The Assad regime has not responded to the allegations and ABC News calls to Syria's Mission to the U.N. were not returned.

State Department spokeswoman Jen Psaki said Tuesday that "there are remaining concerns about the brutality of the Assad regime," but she defended the deal that has stripped the Syrian government of much of its chemical arsenal.

"The point is here is that we've removed 86 percent of the most harmful chemicals. That still is a positive step," Psaki said.

Ghadbian noted that the use of chemical weapons does violate a second provision of the deal Syria agreed to in the fall, U.N. Security Council Resolution 2118: it had to sign on to what's known as the Chemical Weapons Convention, which prohibits the "development, production, acquisition, stockpiling, retention, transfer or use of chemical weapons."

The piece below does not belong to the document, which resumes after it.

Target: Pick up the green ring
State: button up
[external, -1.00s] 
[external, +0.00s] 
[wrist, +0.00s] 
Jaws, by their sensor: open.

Should such a U.N./OPCW investigation find that Syria did use chlorine gas on civilians, the U.N. Security Council would have authority under Chapter 7 of its charter to punish the regime.

But so far, said Oubai Shahbandar, spokesman for the Syrian Coalition, the Security Council hasn't discussed inspecting production sites or punishing for the regime for its alleged use of chlorine weapons.

Any Security Council decision would also have to get the approval of Russia, a permanent member and ally of Syria. Because that's unlikely to happen, Shahbandar said, the onus falls on the United States to hold the regime accountable.

"Assad continues to press his luck because he believes he can get away with it," Shahbandar said. "It is now time that he does not."

The United States acknowledged that confirming beyond doubt that the regime used chlorine gas would be difficult.

"The time required to conduct any investigation of alleged CW use would be dependent on the circumstances surrounding the investigation, not least of all the cooperation of the host country," State Department spokesperson Jen Psaki said Tuesday.

Meanwhile, Assad can continue to inflict chlorine gas attacks on civilians, knowing that the hands of the international community, especially the United States, are tied, said Andrew Tabler, a senior fellow at the Washington Institute for Near East Policy.

"I think [his actions] are based on a calculation that Obama just doesn't want to do anything," Tabler said.

The deal agreed to in the fall, which President Obama touted at the time as a diplomatic way to avoid airstrikes on Syria, also omits the destruction of Syria's 12 production and storage facilities where Syria might be hiding additional chemical weapons that it simply did not declare to the OPCW, Tabler states.

Critics of the administration's approach towards Syria have urged the United Nations to expand its mandate to include facility destruction, but there's little chance that would happen either, given Russia's veto power.

The more likely scenario, Tabler said, is that the April deadline for Syria to give up its chemical weapons will come and go, but the regime's killings of civilians with chemical weapons will continue.

"In the course of one week we're going to find that the regime is not complying. It's good to get all of those chemical weapons out of there, but the regime is doing it in such a way that it's not solving the problem, it's just tightening the grip on power," Tabler said.